Here, marked by stars, are also the (interior) optimal knots:
xi = fnbrk(osp,'knots'); xi([1:k end+1-(1:k)]) = []; plot(xi,repmat((frame(3)+frame(4))/2, size(xi)),'*') xlabel('... and the optimal knots (*)')
The knot choice for optimal interpolation is designed to make the maximum over a l l functions f of the ratio norm{f - If}/norm{D^k f} of the norm of the interpolation error f - If to the norm of the k-th derivative D^k f of the interpoland as small as possible. Since our data imply that D^k f is rather large, the interpolation error near the flat part of the data is of acceptable size for such an `optimal' scheme.

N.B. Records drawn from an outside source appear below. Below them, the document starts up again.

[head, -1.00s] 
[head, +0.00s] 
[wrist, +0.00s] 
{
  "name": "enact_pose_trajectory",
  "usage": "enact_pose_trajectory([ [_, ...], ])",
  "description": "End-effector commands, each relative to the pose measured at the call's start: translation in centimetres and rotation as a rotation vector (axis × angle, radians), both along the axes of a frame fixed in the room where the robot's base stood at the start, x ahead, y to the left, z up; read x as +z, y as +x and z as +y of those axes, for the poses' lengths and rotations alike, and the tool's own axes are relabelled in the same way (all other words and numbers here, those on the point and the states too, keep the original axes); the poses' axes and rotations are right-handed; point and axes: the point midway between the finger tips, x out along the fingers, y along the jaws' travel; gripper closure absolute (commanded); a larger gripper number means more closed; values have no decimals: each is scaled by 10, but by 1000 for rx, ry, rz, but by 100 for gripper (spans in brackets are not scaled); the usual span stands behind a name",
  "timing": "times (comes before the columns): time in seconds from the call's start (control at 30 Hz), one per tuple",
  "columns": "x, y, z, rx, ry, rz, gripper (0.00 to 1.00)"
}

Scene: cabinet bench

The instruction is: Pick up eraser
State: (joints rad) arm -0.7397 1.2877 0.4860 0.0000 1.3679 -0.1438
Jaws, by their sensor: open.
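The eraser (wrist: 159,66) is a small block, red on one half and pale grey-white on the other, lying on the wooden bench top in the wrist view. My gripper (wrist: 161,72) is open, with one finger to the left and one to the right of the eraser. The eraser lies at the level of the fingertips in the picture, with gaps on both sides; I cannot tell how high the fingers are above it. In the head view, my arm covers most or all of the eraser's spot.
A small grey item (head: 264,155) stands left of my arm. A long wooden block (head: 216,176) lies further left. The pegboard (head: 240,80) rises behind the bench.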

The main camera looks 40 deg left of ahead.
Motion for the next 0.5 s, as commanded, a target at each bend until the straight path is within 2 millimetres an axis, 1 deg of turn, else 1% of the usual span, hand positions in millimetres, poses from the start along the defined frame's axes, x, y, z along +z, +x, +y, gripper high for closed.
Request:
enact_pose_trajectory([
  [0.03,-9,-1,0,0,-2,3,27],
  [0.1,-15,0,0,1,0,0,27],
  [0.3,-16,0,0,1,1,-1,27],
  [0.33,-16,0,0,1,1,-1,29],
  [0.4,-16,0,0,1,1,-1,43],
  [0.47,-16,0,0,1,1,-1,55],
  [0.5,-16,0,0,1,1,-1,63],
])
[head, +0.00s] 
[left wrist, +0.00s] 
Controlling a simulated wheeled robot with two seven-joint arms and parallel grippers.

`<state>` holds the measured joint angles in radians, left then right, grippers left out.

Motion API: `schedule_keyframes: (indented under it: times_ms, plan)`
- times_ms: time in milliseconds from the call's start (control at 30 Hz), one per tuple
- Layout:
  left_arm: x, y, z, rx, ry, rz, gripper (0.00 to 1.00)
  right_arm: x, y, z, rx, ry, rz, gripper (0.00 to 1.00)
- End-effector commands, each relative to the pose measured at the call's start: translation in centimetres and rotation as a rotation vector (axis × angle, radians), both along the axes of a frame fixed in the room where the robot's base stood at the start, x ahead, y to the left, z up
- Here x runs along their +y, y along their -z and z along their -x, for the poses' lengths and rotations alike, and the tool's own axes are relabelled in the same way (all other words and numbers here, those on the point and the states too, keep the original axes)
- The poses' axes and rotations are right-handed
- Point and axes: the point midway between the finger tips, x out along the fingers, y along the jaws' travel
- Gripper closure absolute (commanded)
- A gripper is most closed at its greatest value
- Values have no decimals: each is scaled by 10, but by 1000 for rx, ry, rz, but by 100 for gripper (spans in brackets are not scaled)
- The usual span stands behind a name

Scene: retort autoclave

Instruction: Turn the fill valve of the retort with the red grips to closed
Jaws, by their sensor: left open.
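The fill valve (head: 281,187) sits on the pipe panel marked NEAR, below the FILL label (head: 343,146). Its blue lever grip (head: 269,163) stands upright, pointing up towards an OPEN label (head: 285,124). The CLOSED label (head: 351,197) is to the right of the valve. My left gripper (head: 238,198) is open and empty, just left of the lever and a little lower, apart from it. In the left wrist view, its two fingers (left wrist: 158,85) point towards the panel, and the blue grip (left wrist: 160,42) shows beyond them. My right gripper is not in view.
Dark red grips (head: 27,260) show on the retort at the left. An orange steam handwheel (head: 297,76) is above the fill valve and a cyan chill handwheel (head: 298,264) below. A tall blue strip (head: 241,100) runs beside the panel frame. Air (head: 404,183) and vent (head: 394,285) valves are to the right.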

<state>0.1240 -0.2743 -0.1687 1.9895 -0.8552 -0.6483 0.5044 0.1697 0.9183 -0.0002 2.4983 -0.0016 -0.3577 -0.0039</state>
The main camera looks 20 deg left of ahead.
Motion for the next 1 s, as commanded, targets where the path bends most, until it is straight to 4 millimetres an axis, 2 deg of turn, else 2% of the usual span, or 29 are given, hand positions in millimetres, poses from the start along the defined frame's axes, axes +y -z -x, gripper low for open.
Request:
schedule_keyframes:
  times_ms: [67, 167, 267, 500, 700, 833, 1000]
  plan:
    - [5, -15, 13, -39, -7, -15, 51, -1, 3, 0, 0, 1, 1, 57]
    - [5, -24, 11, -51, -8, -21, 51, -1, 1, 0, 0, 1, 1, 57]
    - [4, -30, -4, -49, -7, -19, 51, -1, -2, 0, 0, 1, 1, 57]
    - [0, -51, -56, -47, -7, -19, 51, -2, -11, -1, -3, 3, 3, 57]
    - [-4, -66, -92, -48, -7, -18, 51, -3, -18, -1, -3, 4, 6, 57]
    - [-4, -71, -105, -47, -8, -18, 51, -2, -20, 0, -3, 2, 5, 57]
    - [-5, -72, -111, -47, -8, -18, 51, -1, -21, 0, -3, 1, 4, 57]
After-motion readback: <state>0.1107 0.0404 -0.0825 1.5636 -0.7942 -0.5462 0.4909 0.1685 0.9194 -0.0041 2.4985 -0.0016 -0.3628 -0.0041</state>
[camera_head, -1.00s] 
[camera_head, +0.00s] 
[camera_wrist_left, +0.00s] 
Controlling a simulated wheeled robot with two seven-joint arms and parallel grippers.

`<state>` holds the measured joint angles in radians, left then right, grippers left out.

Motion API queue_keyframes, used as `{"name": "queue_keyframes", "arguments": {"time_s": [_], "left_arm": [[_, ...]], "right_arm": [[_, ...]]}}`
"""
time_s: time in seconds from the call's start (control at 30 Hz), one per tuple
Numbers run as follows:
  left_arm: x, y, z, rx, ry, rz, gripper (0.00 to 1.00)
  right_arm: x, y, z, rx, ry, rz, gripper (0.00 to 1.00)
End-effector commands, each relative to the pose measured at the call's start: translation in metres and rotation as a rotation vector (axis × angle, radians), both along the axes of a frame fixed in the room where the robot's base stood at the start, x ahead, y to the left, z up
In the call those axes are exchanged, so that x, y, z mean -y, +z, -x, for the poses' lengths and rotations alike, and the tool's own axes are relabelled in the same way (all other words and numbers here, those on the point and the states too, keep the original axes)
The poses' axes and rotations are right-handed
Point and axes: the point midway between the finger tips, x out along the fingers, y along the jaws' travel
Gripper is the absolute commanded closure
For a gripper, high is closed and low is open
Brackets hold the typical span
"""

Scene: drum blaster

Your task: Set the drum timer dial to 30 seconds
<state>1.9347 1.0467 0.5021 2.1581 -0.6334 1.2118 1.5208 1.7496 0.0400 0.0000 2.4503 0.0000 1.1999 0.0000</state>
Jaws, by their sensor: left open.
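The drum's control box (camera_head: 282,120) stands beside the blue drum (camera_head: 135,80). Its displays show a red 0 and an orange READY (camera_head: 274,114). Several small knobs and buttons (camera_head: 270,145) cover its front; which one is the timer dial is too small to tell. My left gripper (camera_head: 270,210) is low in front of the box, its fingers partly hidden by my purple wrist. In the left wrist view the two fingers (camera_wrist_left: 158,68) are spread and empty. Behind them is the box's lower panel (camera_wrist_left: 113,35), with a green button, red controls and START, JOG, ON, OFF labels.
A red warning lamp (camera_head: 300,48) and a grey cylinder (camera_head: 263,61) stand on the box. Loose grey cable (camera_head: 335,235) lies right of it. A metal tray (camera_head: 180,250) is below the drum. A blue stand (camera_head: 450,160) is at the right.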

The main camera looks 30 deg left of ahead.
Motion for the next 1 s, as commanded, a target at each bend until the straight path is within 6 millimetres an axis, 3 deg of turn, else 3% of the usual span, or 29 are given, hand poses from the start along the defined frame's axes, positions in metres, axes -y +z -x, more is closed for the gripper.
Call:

Actually, for these data, the ordinary cubic spline interpolant provided by CSAPI does quite well:
cs = csapi(tau,y); fnplt(cs,'g',2) xlabel('... and the optimal knots (x), and the interpolant provided by CSAPI.') hold off
Knot choice for least squares approximation
Knots must be selected when doing least-squares approximation by splines. One approach is to use equally spaced knots to begin with, then use NEWKNT with the approximation obtained for a better knot distribution.
The next sections illustrate this with the full titanium heat data set.
Least squares approximation with uniform knot sequence
We start with a uniform knot sequence.
sp = spap2(augknt(linspace(xx(1), xx(end), 2+fix(length(xx)/4)),k),k, xx,yy); fnplt(sp,'r'), hold on, plot(xx,yy,'x'), axis(frame) title('Least-squares fit by cubic spline (red) with uniform knot sequence,')
This is not at all satisfactory. So we use NEWKNT for a spline approximation of the same order and with the same number of polynomial pieces, but better distributed:
Using NEWKNT to improve the knot distribution for these data
spgood = spap2( newknt(sp), k, xx,yy); fnplt(spgood,'g',1.5) xlabel('... and (green) with a knot sequence chosen from it by NEWKNT.') hold off
This is quite good. Incidentally, one less interior knot would not have sufficed in this case.